As Hanukkah approaches, people can start feeling a little more in touch with their beliefs. But there’s a pattern that can emerge even when we’re in the midst of “projects” that mean a lot to us personally – like the eight days of Hanukkah. We dive in to undertakings teeming with energy and good intentions, but after a while we can fade. But when there’s finally light at the end of the tunnel, we get recharged and bring it home in a big way. This pattern—slacking in the middle—is fairly common, but what’s interesting is that not only does the quality of our work fade in the middle of a long work project, but our personal beliefs can go on a temporary vacation as well.

Chicago Booth professor Ayelet Fishbach and her former student, Maferima Touré-Tillery, set out to see how people’s performance, along with their ethical and religious standards, vary across a series of tasks.

In one experiment, the team had participants flip coins to determine whether they proofread long or short passages. Chance would predict an equal distribution of long and short passages across all 10 trials—and there was, at the beginning and end of the tasks. But oddly, in the middle, short passages were landed on 70% of the time, which suggests that the participants might have been assisting the flipping process a bit.

The same pattern of results was observed when it came to cutting out a series of shapes and to receiving undue credit for their work.
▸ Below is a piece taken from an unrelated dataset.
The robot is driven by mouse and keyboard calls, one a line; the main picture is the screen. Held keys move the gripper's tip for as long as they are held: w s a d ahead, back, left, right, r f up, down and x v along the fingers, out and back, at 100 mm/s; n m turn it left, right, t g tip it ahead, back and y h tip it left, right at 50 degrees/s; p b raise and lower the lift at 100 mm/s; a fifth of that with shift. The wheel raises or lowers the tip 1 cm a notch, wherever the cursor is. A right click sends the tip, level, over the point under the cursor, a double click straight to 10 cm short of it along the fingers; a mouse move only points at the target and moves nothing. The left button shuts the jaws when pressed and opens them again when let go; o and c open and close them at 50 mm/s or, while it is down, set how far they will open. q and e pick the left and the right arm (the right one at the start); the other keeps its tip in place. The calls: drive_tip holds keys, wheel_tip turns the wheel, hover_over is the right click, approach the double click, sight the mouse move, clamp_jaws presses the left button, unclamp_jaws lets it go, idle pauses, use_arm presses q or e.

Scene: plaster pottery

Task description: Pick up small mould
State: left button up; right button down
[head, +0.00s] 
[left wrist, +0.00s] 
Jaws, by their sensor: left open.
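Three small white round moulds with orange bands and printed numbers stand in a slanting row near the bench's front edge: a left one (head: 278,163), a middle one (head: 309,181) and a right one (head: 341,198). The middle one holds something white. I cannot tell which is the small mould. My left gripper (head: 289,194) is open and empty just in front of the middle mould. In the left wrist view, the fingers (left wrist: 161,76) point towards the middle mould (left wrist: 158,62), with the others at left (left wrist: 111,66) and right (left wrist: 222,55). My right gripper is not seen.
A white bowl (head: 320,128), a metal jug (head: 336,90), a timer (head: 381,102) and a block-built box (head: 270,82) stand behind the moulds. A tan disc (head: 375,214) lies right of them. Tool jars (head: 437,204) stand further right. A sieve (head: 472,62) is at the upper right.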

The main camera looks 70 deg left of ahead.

Even when the researchers tested participants who were strongly religious, they found that the participants were more likely to light Hanukkah candles at the beginning and end of the eight nights, and less likely to do so in the middle.

Fishbach and Touré-Tillery think that this effect has to do with how we determine cost-benefit ratios over time, so that it somehow doesn’t seem so bad when we relax our own standards—even ethical or religions ones—in the middle of a project.

This may be because we feel that the beginning and the end are more indicative of our own beliefs about ourselves. “People believe that these actions at the beginning and the end are more telling of who they really are,” said Fishbach. “So they pay closer attention to act the way they want to see themselves.” If you’re having a hard time getting through the middle of a project, don’t beat yourself up too much—it seems to be just a part of being human. And being aware of it may help you stay a bit more energized through that long middle stretch.